Task requirements
From the records below, copy out exactly the lines from the one containing "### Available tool" to the one containing "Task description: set", both included. Add nothing else.

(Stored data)
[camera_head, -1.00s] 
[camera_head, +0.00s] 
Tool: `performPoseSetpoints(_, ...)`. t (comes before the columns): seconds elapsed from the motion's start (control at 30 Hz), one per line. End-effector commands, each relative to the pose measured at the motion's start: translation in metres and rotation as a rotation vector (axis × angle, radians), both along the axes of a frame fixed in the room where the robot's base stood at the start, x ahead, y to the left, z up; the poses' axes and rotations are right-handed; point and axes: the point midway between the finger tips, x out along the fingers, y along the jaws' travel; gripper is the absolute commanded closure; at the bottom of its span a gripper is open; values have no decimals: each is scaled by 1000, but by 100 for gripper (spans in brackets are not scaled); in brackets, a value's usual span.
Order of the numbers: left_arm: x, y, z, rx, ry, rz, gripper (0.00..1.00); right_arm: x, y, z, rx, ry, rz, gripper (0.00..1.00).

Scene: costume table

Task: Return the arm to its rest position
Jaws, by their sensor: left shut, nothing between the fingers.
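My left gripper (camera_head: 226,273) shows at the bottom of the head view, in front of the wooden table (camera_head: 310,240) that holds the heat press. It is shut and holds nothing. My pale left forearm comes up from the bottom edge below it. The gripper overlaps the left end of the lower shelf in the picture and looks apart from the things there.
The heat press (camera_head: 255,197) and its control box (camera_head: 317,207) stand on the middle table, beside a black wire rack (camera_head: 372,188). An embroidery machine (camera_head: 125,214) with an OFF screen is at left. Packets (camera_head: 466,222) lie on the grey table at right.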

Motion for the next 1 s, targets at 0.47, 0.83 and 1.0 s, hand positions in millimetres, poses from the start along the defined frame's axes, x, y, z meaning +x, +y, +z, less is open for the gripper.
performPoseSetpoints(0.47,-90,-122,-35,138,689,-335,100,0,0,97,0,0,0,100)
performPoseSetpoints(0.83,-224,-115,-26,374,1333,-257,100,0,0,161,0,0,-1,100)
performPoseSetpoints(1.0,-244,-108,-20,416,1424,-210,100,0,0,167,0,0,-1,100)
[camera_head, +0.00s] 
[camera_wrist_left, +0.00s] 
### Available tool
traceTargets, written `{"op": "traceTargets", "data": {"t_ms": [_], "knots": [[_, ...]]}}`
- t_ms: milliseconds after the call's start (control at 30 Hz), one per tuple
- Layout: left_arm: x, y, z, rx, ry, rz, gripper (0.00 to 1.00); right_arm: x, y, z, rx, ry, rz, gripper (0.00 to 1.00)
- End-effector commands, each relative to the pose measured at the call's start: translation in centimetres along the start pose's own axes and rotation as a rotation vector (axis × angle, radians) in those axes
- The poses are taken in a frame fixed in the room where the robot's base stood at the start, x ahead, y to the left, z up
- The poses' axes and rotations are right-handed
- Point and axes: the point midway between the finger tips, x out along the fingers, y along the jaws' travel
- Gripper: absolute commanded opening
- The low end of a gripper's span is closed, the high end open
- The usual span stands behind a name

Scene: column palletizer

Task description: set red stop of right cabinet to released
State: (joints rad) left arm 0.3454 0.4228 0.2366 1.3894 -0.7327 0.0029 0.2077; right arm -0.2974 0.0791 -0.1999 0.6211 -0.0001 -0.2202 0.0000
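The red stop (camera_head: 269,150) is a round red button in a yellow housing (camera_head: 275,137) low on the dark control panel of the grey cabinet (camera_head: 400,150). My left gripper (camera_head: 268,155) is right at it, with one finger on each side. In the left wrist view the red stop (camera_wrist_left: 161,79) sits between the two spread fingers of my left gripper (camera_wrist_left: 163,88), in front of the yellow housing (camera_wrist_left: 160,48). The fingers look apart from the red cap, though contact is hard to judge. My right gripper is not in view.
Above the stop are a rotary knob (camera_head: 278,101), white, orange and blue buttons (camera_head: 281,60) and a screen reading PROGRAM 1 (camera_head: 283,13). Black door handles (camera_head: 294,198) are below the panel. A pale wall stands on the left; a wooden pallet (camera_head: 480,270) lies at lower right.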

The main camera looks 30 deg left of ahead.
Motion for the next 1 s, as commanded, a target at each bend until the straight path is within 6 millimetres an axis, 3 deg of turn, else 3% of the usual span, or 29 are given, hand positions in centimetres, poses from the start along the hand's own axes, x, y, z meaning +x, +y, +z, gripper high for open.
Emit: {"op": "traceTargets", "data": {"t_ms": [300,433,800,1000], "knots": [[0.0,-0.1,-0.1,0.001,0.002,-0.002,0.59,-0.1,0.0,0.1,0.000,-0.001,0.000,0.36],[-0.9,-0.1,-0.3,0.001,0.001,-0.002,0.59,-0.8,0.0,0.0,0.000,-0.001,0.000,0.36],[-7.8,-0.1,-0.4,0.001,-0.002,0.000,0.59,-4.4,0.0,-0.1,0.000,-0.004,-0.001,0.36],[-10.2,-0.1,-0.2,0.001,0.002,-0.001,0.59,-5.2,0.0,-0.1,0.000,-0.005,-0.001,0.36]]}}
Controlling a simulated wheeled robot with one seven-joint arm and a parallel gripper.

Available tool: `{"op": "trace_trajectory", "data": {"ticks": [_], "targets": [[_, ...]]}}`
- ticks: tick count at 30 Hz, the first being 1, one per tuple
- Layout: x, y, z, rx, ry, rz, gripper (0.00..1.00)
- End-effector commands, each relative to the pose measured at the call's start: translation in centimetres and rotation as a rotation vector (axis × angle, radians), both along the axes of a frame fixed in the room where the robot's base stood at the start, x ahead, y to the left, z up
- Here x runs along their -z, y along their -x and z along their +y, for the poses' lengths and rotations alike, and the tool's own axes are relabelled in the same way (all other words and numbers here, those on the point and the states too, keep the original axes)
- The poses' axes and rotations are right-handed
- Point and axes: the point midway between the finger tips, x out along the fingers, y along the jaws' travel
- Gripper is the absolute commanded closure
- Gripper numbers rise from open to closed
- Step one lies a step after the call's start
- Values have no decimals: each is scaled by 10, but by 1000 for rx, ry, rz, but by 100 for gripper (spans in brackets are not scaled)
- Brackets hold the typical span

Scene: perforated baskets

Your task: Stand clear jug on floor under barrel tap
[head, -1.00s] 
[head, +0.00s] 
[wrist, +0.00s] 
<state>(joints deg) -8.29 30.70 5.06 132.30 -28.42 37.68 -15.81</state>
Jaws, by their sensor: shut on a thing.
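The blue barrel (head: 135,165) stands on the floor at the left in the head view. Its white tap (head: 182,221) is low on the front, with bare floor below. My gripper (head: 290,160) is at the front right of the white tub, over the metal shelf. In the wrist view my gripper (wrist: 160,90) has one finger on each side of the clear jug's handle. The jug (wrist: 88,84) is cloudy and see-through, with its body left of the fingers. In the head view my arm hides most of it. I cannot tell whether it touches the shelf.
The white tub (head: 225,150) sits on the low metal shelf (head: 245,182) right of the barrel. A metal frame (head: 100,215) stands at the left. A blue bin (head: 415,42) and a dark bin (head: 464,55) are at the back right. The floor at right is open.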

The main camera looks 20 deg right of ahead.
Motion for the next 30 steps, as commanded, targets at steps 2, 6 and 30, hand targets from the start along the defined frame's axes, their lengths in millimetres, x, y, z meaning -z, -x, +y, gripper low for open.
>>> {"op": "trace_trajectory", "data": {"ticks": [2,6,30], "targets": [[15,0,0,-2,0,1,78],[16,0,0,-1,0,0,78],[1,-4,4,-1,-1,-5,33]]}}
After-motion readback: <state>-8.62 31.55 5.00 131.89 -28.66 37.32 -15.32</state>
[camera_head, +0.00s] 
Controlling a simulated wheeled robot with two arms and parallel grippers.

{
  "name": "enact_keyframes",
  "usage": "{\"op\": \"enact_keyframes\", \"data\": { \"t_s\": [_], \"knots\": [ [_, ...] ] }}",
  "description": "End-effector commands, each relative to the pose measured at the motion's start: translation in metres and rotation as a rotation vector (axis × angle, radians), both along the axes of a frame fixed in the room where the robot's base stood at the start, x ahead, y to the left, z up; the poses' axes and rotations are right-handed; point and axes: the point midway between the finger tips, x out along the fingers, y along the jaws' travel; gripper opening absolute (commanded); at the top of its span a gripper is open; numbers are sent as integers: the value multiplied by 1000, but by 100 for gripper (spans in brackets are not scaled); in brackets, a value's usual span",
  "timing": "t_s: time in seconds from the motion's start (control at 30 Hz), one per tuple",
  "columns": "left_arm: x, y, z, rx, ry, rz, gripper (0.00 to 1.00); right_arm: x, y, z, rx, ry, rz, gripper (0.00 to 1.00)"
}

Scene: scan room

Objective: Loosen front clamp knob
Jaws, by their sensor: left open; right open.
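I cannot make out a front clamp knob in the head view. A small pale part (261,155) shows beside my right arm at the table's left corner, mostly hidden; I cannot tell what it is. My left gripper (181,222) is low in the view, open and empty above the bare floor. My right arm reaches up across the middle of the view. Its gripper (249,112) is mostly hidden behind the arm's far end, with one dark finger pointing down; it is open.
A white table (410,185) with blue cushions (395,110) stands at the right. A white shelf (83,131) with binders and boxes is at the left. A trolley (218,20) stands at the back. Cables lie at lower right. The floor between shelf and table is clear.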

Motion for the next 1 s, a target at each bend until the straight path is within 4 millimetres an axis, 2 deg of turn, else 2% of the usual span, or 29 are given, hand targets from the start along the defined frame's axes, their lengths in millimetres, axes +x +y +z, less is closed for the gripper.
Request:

Exercise result
### Available tool
traceTargets, written `{"op": "traceTargets", "data": {"t_ms": [_], "knots": [[_, ...]]}}`
- t_ms: milliseconds after the call's start (control at 30 Hz), one per tuple
- Layout: left_arm: x, y, z, rx, ry, rz, gripper (0.00 to 1.00); right_arm: x, y, z, rx, ry, rz, gripper (0.00 to 1.00)
- End-effector commands, each relative to the pose measured at the call's start: translation in centimetres along the start pose's own axes and rotation as a rotation vector (axis × angle, radians) in those axes
- The poses are taken in a frame fixed in the room where the robot's base stood at the start, x ahead, y to the left, z up
- The poses' axes and rotations are right-handed
- Point and axes: the point midway between the finger tips, x out along the fingers, y along the jaws' travel
- Gripper: absolute commanded opening
- The low end of a gripper's span is closed, the high end open
- The usual span stands behind a name

Scene: column palletizer

Task description: set red stop of right cabinet to released

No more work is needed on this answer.